How about environments where the variability of error rate is high between pitchers? The variability in error rate among MLB teams is very narrow and we saw that factoring this in had little effect. However, if we increase this variation in error rate significantly to range from 0% to 2%, what happens? In this situation, indeed ERA does become a better statistic, with the standard deviations comparable and the importance of ERA nearly matching the importance of RA in a regression. Of course, this is not a realistic situation which occurs in baseball.

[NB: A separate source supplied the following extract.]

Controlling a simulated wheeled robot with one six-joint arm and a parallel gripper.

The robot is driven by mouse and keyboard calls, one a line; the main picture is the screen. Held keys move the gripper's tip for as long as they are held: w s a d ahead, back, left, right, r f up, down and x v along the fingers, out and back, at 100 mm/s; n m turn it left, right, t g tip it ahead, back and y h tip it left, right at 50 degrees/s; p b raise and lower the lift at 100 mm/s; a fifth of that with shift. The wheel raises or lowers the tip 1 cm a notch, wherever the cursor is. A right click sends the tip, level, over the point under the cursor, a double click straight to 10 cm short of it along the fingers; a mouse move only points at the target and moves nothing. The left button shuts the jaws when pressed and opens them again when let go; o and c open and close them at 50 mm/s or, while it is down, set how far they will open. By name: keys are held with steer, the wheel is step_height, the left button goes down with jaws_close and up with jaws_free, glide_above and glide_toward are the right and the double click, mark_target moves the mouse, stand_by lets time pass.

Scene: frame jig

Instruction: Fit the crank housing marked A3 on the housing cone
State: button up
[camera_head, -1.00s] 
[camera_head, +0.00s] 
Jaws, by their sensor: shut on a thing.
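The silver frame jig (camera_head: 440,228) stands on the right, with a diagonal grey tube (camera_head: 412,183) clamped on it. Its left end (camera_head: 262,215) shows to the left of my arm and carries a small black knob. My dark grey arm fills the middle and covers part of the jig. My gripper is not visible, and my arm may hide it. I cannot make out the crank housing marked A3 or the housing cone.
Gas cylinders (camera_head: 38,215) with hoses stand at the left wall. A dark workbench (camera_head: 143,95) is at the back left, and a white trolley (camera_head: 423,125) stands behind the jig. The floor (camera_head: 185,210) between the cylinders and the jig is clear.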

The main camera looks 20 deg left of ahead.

In conclusion, I hope I have advanced the debate between ERA and RA. The simulation approach is an advantage because it creates a controlled environment. While ERA does have some usefulness, it's unbiased nature is more than offset by its problems of throwing out too much information. It's neither too lenient nor too harsh on the pitcher, but is simply inefficient. Of course, some pitchers have certain characteristics which make unearned runs systematically more likely (such as extreme groundball pitchers and knuckleballers), which only RA can capture. The simulation didn't take these types of pitchers into account, but this is even another reason to use RA over ERA. While I first viewed the use of RA over ERA with skepticism, this simulation convinced me of its merits as the better of two imperfect statistics.